-- Given data --
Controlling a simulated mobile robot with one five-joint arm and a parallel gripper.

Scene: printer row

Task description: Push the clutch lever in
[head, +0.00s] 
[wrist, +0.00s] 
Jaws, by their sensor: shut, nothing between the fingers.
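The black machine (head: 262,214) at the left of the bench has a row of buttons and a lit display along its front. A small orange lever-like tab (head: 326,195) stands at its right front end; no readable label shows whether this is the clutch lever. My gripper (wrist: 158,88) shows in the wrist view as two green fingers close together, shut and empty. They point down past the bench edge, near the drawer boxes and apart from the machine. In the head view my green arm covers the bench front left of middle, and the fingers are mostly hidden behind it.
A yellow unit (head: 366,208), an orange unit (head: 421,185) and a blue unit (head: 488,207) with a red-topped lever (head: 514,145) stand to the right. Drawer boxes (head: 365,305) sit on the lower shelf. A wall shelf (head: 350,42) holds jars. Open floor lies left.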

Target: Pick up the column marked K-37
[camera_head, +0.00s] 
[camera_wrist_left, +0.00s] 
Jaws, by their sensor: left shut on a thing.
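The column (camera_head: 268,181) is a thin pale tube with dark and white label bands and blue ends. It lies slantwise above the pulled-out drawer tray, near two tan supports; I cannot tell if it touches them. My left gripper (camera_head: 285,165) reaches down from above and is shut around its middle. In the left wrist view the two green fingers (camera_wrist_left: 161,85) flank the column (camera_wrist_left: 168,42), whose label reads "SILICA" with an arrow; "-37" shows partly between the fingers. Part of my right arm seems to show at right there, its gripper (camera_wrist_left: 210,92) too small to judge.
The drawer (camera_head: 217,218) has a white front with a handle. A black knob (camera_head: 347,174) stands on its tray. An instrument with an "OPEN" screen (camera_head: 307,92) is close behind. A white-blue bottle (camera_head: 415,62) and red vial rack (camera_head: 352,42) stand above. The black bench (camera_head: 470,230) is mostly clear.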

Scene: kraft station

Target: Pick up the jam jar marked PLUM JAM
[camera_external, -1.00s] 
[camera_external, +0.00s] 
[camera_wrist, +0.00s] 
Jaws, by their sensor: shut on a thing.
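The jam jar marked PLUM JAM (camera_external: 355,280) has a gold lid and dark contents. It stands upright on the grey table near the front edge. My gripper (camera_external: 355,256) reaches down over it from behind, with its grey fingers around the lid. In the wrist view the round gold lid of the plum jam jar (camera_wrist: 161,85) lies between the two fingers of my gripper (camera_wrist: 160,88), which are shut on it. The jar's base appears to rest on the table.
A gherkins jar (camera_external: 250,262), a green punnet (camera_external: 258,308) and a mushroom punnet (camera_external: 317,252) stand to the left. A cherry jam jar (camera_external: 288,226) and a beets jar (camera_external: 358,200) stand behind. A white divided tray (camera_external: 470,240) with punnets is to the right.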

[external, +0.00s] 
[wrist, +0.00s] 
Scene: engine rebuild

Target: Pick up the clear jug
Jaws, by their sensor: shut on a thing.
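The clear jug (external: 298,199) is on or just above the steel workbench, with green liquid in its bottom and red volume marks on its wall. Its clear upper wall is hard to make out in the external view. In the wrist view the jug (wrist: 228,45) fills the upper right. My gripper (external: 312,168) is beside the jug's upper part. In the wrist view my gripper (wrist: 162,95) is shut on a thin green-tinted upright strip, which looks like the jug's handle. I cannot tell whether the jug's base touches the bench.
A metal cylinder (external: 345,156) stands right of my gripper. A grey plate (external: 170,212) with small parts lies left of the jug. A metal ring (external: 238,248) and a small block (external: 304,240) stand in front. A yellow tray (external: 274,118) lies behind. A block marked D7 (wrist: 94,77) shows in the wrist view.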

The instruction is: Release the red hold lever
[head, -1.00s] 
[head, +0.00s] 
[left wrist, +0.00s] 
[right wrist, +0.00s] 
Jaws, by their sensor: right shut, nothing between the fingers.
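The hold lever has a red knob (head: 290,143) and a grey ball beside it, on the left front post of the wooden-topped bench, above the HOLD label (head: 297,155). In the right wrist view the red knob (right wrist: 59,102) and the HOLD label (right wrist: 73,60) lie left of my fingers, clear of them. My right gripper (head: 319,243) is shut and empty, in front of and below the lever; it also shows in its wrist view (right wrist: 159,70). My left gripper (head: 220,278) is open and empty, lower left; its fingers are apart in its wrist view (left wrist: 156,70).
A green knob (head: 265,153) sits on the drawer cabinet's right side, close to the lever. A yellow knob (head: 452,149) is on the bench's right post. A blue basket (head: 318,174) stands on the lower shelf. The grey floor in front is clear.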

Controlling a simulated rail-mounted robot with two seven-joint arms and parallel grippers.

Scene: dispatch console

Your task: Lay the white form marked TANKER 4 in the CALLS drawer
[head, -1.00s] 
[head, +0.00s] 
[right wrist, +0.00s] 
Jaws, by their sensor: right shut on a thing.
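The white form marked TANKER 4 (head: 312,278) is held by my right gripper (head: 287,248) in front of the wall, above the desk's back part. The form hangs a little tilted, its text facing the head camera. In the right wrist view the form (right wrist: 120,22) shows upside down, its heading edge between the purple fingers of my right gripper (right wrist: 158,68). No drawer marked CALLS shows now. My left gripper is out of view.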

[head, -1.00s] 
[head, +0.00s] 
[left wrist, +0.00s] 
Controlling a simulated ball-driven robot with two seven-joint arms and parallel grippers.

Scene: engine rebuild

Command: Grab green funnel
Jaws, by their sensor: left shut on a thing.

-- Instruction --
From the data above, copy each line that has the string "parallel".

-- Problem solution --
Controlling a simulated mobile robot with one five-joint arm and a parallel gripper.
Controlling a simulated rail-mounted robot with two seven-joint arms and parallel grippers.
Controlling a simulated ball-driven robot with two seven-joint arms and parallel grippers.

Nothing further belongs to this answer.